À l’heure actuelle, la plupart des organismes provinciaux et territoriaux de réglementation du génie font office à la fois d’organisme de réglementation et d’association professionnelle. L’Ontario et le Québec font exception, puisque l’Ontario Society of Professional Engineers (OSPE) et Genium360 au Québec sont des associations professionnelles dans leur province respective.
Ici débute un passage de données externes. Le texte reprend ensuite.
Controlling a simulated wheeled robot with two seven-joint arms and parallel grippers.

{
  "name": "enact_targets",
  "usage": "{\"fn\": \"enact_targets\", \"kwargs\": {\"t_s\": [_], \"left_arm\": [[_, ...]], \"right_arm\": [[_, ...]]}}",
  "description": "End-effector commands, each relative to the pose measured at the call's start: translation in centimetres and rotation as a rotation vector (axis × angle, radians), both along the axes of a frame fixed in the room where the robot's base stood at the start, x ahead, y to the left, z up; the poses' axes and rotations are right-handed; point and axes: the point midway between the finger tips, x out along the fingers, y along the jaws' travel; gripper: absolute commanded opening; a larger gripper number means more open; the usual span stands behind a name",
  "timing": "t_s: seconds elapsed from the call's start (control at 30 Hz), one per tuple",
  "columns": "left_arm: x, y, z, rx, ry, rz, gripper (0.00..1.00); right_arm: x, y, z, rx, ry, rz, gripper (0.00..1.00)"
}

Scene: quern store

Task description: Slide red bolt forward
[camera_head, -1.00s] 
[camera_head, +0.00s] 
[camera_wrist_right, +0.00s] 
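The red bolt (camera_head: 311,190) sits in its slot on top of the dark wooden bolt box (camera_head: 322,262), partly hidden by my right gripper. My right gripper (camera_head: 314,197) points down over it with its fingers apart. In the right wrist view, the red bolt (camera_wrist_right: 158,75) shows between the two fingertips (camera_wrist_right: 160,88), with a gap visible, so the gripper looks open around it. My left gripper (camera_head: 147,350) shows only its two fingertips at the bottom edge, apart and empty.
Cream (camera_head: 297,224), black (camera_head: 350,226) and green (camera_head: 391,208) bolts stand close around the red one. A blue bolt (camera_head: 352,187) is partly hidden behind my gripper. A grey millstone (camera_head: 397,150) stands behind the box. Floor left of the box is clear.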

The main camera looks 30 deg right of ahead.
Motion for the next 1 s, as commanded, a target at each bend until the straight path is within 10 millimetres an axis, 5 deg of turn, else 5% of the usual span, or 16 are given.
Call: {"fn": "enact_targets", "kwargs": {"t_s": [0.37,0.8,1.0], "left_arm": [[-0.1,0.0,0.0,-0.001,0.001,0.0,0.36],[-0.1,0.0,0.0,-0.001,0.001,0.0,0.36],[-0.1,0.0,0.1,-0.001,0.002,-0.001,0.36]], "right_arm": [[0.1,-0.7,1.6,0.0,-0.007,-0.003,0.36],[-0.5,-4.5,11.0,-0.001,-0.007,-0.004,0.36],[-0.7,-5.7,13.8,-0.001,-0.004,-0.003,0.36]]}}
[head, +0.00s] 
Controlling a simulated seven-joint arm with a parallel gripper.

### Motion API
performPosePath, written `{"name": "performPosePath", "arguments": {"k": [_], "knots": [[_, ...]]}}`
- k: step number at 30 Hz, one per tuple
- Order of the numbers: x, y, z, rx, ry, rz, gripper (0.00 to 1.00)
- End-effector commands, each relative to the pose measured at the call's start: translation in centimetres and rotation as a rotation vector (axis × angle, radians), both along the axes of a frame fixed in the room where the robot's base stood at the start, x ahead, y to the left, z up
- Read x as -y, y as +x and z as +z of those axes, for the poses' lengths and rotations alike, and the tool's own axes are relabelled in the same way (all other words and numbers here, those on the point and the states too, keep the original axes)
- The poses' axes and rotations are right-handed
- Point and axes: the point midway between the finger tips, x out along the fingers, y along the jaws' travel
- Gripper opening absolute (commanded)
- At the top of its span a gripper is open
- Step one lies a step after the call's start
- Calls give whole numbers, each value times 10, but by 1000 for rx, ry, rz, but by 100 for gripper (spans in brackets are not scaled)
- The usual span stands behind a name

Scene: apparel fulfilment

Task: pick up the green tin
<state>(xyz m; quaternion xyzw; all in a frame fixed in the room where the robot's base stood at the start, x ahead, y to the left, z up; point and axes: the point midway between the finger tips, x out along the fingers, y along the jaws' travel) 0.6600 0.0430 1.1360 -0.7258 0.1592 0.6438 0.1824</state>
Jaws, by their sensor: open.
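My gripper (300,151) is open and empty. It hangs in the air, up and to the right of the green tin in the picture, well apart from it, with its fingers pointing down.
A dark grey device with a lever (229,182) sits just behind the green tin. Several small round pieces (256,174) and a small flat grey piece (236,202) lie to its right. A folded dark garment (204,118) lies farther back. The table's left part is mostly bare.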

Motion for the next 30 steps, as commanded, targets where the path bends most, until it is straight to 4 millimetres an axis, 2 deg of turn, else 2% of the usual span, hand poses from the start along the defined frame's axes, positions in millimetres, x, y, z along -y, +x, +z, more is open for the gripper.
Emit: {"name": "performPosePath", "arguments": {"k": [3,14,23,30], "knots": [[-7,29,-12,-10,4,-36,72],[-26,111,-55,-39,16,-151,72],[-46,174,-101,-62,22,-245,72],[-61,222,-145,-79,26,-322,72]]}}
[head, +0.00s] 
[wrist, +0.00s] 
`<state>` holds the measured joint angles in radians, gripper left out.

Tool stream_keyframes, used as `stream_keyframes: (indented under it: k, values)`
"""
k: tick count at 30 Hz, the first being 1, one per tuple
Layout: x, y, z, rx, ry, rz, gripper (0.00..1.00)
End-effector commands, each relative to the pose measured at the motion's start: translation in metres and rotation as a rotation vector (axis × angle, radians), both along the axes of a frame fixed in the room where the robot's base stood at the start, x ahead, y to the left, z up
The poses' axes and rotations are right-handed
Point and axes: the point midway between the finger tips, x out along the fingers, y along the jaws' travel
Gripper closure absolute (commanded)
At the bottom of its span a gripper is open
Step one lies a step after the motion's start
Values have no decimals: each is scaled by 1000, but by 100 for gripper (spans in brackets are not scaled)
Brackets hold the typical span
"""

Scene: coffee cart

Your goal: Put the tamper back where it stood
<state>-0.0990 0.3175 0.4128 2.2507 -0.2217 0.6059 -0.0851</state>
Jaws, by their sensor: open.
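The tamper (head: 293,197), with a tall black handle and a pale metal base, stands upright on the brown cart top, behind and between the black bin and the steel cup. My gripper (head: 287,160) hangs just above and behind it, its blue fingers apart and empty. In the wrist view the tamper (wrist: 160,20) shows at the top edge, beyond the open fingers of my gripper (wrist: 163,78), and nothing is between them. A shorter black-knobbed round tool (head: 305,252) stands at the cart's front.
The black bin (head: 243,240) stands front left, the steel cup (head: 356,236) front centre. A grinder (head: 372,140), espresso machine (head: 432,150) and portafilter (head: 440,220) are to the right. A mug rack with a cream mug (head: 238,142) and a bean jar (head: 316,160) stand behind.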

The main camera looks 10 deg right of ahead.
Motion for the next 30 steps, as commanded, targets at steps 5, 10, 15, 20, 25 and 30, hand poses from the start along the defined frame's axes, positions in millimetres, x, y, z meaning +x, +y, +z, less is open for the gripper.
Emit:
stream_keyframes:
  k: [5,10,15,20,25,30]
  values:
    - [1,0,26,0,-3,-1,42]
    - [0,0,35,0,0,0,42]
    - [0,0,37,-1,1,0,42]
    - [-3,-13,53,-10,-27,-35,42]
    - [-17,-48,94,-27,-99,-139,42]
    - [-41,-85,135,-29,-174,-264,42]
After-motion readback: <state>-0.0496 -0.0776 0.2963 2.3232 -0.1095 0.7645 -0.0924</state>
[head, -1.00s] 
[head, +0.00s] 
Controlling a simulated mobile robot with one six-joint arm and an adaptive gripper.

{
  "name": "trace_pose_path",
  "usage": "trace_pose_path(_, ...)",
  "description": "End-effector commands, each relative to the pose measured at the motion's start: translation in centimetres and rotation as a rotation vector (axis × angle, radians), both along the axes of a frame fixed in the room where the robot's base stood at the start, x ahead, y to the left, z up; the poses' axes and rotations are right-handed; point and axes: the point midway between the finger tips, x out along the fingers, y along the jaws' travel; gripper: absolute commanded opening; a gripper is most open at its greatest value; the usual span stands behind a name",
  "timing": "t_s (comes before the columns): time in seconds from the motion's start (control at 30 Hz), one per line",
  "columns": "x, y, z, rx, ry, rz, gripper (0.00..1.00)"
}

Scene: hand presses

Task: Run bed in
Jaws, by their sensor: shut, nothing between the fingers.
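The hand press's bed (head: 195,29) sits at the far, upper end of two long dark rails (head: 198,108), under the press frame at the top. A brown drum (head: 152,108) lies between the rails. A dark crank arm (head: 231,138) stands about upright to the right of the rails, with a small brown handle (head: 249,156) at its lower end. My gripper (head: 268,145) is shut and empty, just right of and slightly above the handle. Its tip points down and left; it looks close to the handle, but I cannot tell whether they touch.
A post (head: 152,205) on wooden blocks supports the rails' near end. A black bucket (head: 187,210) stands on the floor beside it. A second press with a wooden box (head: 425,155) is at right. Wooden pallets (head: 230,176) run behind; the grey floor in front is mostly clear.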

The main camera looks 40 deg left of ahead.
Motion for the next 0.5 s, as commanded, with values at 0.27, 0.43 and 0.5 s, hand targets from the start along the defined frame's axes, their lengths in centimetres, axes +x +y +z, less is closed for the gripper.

Pour les organismes de réglementation du génie à double mandat, la principale leçon à tirer serait peut-être de prendre le temps de réfléchir à la façon dont ils répartissent les ressources entre leurs mandats et à la manière dont ils gèrent les conflits internes entre la protection du public et l’intérêt professionnel. Étant donné que ces deux mandats ne sont pas toujours clairement délimités – ni mutuellement exclusifs – les organismes de réglementation du génie devraient réfléchir à leur façon d’interagir avec leurs inscrits. Le fait de savoir quand ils agissent en tant qu’organisme de réglementation et quand ils agissent en tant qu’association professionnelle – en tenant compte des résultats souhaités et les personnes visées – permettra aux inscrits, au public et aux gouvernements de mieux comprendre la valeur qu’ils apportent.